Tobler's First Law of Geography states that "everything is related to everything else, but near things are more related than distant things." One challenge with globalization has been that negative externalities that we would not tolerate in our own backyards are being hidden in supply chains and furthermore advances in technology, shipping, lean manufacturing, and logistics have created a node of networks to the point where I don't think we fully understand or fairly price the effort or externalities that go into making and transporting goods. This is a serious cause for concern since most emissions come from energy and transportation.
I can understand and respect the thought process behind the carbon border adjustment mechanisms since as Justin Timberlake would say, "what goes around, goes around, goes around, goes all the way back around." And we do not want our efforts to get to net zero to have zero impact.
The crucial factors will be in the details. The Montreal Protocol which effectively reduced CFCs in the stratospheric ozone was ratified by every single country in the United Nations, it is imperative that we learn from its success and apply similar principles when creating these cross-border carbon adjustments policies. What that looks like in practice will be challenging but doable.

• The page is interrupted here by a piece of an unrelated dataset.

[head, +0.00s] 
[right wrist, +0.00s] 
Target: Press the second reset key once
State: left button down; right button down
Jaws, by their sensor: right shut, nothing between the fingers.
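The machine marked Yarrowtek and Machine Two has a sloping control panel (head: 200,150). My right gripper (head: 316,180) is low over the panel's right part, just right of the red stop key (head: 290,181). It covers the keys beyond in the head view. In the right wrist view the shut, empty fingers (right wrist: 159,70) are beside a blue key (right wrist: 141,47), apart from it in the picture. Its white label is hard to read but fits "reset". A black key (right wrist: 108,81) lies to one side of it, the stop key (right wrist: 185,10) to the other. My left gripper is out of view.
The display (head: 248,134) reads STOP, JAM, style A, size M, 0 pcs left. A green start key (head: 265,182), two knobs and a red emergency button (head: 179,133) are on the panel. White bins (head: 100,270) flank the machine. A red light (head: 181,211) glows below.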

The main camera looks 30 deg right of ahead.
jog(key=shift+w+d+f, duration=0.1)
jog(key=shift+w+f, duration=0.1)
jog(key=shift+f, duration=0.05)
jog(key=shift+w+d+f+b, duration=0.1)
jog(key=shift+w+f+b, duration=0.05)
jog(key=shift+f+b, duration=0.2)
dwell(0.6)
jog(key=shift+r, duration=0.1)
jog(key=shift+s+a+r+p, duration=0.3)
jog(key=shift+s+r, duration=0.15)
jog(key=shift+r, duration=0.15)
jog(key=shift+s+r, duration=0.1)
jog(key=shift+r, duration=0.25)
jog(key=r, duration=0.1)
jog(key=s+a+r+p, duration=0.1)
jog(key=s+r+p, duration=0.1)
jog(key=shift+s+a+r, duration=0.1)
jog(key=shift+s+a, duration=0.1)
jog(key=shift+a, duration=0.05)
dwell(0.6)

There must be mechanism that accounts for fossil fuel subsidies across and between nations. Furthermore, if countries are going through a green energy transition, that must be accounted for as well. While that is happening at the national levels and a general tax or tariff could be applied country-wise, I know several companies have started internal carbon markets and their internal efforts, which may not be known to the public. These companies should not be penalized because national policies differ from internal company policies. Eventually, I believe we will get to the point where products will disclose emissions outputs on labels, but it will take time.
Cross border carbon adjustments mechanisms could lead to a new era where competitive advantage is defined by green policies. Where going green makes green.